Low Harmonic Distortion Audio ESD Protection Solution

Figure 1. Signal distortion is difficult to assess from the time-domain perspective.

Figure 2. Frequency-domain analysis reveals the harmonic components causing distortion.

For ideal original signals containing one or more frequencies, the emergence of unexpected harmonic distortion results in overall waveform distortion. In AC signals such as audio and antenna transmissions, significant distortion may lead to degraded sound quality or failed wireless data transmission. Therefore, it is essential in engineering design to ensure that the original signal is transmitted without distortion. Among the many factors that cause AC signal distortion, harmonic distortion is a recurring challenge for RF engineers.

Audio Signals and High ESD Protection Demands

High-performance Audio Codec ICs, designed with advanced semiconductor processes, often have limited tolerance to ESD (electrostatic discharge), making ESD events a common cause of functional failures or permanent damage. Since audio ports are frequently exposed to environments accessible to users, they are inevitably subjected to ESD strikes.

Given this scenario, many brand companies adopt ESD Direct Pin Injection testing to ensure their audio ports can withstand ESD events under hot-plug conditions. Suitable ESD protection devices are placed on the audio signal lines to help pass 8kV ESD Direct Pin Injection tests, which also helps reduce after-sales repair rates caused by ESD failures.

ESD Protection Devices and Harmonic Distortion

Due to the inherent semiconductor characteristics of ESD protection devices, high-frequency AC signals passing through these components inevitably generate both odd and even harmonic distortions. Selecting an ESD protection device with significant harmonic distortion can degrade audio quality and introduce product defects.

In compact PCB designs—such as in wearables and handheld devices—if the ESD protection device for audio signals is placed too close to other high-frequency wireless transmission lines, this may further amplify harmonic distortion. In extreme cases, it may even result in audible noise such as buzzing. Therefore, maintaining high-level ESD protection while minimizing harmonic distortion has become a crucial challenge for both RF and EMC engineers. 

To address this, Amazing Microelectronic Corp. has developed a methodology to quantify second- and third-order harmonic distortions generated by ESD protection devices. Measurement data is available for ESD devices dedicated to AC signals, helping RF engineers assess side effects from a system design perspective, ensuring ESD protection without compromising signal quality.

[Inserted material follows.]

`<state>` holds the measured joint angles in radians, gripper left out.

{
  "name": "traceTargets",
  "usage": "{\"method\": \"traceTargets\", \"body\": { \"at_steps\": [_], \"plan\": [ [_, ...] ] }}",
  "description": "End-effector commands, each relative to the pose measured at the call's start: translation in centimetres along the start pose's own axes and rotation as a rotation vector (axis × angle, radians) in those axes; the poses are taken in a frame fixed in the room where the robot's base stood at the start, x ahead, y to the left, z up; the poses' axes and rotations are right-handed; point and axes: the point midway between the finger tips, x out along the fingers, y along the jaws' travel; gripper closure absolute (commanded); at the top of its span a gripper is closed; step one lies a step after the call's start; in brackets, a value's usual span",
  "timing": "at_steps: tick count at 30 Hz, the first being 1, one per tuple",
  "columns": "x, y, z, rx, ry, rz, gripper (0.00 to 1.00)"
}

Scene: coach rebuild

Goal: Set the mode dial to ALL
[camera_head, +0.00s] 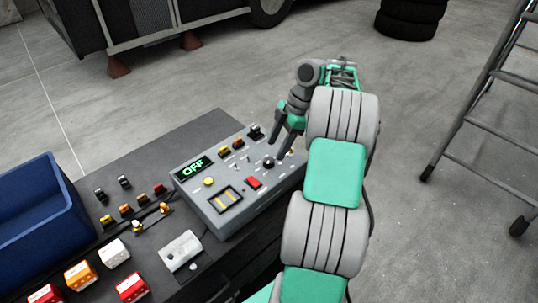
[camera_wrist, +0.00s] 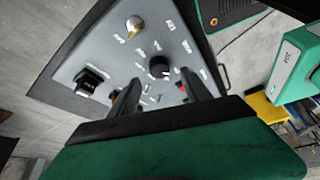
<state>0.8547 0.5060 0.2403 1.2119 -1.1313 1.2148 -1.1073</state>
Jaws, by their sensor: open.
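The grey control box (camera_head: 232,190) stands on a dark bench top, with a small display reading OFF in green. The mode dial, a black round knob (camera_wrist: 158,67) with a white pointer mark, is on its sloped face, ringed by small white labels too blurred to read. The dial also shows in the head view (camera_head: 268,162) near the box's right end. My gripper (camera_head: 279,148) is over that end of the panel. In the wrist view my gripper (camera_wrist: 160,92) is open and empty, its two dark fingers apart on either side below the dial, not visibly touching it.
Beside the dial are a brass toggle (camera_wrist: 134,25) and a black rocker switch (camera_wrist: 90,80). A red button (camera_head: 253,182) and a yellow button (camera_head: 209,181) are further left. A blue bin (camera_head: 40,215) and loose switches lie left of the box.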

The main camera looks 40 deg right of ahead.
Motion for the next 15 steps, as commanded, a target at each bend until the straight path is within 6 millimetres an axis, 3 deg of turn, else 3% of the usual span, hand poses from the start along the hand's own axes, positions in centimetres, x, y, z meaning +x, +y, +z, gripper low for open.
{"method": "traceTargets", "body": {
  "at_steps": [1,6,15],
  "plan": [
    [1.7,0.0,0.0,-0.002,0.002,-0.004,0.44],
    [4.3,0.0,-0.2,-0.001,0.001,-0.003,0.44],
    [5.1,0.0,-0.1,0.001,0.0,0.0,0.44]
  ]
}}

Amazing ESD Solution with Minimize Harmonic Distortion for Audio --- AZ5D25-01M.

To achieve both optimal ESD protection and signal integrity, Amazing Microelectronic Corp. developed AZ5D25-01M, a specialized device featuring ultra-low harmonic distortion for audio applications. 

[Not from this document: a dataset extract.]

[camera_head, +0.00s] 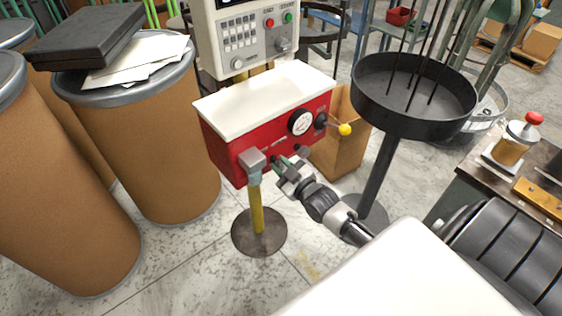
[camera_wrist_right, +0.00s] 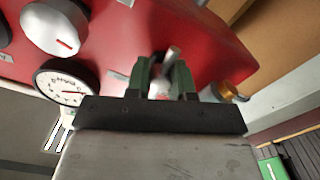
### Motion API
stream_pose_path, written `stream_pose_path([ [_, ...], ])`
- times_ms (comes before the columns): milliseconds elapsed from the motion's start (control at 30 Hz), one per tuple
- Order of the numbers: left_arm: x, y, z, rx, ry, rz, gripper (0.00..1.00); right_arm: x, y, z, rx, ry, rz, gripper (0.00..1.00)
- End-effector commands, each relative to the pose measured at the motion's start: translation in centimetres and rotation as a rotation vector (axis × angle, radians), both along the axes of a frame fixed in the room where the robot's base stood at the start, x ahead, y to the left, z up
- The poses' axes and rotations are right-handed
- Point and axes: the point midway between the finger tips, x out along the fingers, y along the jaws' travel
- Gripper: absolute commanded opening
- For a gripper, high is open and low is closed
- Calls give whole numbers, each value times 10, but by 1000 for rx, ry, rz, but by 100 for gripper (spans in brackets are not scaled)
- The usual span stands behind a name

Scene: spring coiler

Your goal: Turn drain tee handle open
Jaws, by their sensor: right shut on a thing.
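The drain tee handle shows in the right wrist view as a small grey metal lever (camera_wrist_right: 170,60) between the green fingers of my right gripper (camera_wrist_right: 166,82). The fingers are shut on it, close against the red panel (camera_wrist_right: 205,35). In the head view, my right gripper (camera_head: 281,163) is at the lower front of the red machine box (camera_head: 225,155), where the fingers and gripper body hide most of the handle. A brass fitting (camera_wrist_right: 232,91) sits just right of the fingers in the wrist view. My left gripper is not in view.
A pressure gauge (camera_head: 301,122) and a yellow-ball lever (camera_head: 345,129) are on the box's front, right of my gripper. A grey block (camera_head: 252,160) juts out close to its left. A black round pan (camera_head: 412,92) stands right, and brown drums (camera_head: 145,140) stand left.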

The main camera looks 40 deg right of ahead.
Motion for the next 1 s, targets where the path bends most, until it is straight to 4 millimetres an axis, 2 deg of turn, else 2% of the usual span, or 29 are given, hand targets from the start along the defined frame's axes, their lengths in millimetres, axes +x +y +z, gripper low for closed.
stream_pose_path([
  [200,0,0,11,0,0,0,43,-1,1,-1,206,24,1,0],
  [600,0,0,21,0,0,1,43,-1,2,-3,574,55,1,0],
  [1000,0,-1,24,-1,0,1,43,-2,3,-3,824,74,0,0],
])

Product specifications are as follows:   

 ‧  Package : MCSP0603P2YS (0201) 

 ‧  Directivity : Bi-direction 

 ‧  Reverse Stand-off Voltage : 5V 

‧  Decouple Capacitance : 33pF 

‧  ESD Clamping Voltage @8kV : 7.8V 

‧  IEC61000-4-2 System ESD : 20kV (Contact), 24kV (Air) 

‧  Surge Ipp (8/20us) : 4A     

The AZ5D25-01M uses an ultra-small 0201 package to meet the compact space requirements of wearable and handheld devices. To protect advanced-process Audio Codec ICs from ESD damage and pass stringent Direct Pin Injection tests, it delivers an ultra-low clamping voltage of just 7.8V under 8kV ESD, ensuring optimal protection.

Alongside excellent protection, the AZ5D25-01M—thanks to its specially engineered design—generates extremely low levels of harmonic distortion. As shown in Figures 3 to 6, the device produces only minimal second- and third-order harmonics across various fundamental frequency bands. Under typical low-power use conditions, the observed distortion on a spectrum analyzer is often at the noise floor level. These results help RF engineers evaluate side effects with confidence. Thanks to its unique design, the AZ5D25-01M resolves the trade-off between ESD protection and signal quality, providing both superior protection and minimal harmonic distortion.

Figure 3. Second- and third-order harmonics of AZ5D25-01M under LTE Band 28.

Figure 4. Second- and third-order harmonics of AZ5D25-01M under GSM Low Band.

Figure 5. Second- and third-order harmonics of AZ5D25-01M under GSM High Band.

Figure 6. Second- and third-order harmonics of AZ5D25-01M under Bluetooth and Wi-Fi bands.